● THE EXERCISE
Take the lines from the one with "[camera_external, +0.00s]" to the end of the listing, both ends included, and quote them exactly, leaving pictures out.

-- START --

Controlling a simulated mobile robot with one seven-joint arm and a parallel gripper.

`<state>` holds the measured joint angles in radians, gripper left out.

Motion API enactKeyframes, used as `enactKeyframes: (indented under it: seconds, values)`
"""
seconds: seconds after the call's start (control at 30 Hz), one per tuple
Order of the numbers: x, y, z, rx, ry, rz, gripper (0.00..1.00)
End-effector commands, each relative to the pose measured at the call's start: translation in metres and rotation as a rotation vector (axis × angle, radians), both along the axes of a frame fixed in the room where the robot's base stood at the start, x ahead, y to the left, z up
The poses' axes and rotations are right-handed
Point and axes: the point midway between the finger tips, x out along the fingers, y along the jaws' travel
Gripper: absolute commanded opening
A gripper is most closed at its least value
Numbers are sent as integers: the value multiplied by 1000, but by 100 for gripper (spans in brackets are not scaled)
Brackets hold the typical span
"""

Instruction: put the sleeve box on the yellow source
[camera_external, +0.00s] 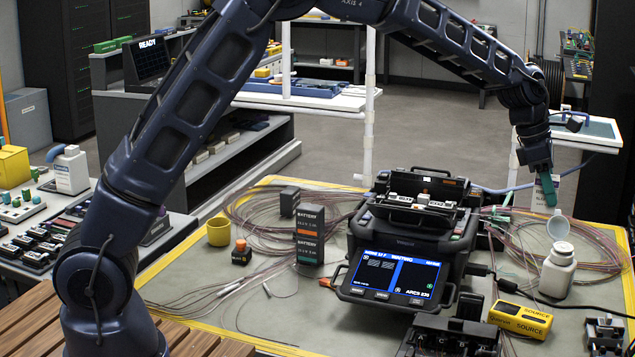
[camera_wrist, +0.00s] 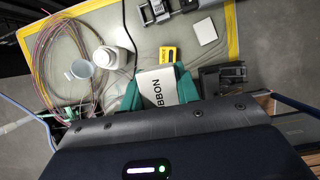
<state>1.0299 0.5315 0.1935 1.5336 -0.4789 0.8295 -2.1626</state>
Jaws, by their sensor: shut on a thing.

-- END --

● WORKED SOLUTION
[camera_external, +0.00s] 
[camera_wrist, +0.00s] 
<state>1.0299 0.5315 0.1935 1.5336 -0.4789 0.8295 -2.1626</state>
Jaws, by their sensor: shut on a thing.

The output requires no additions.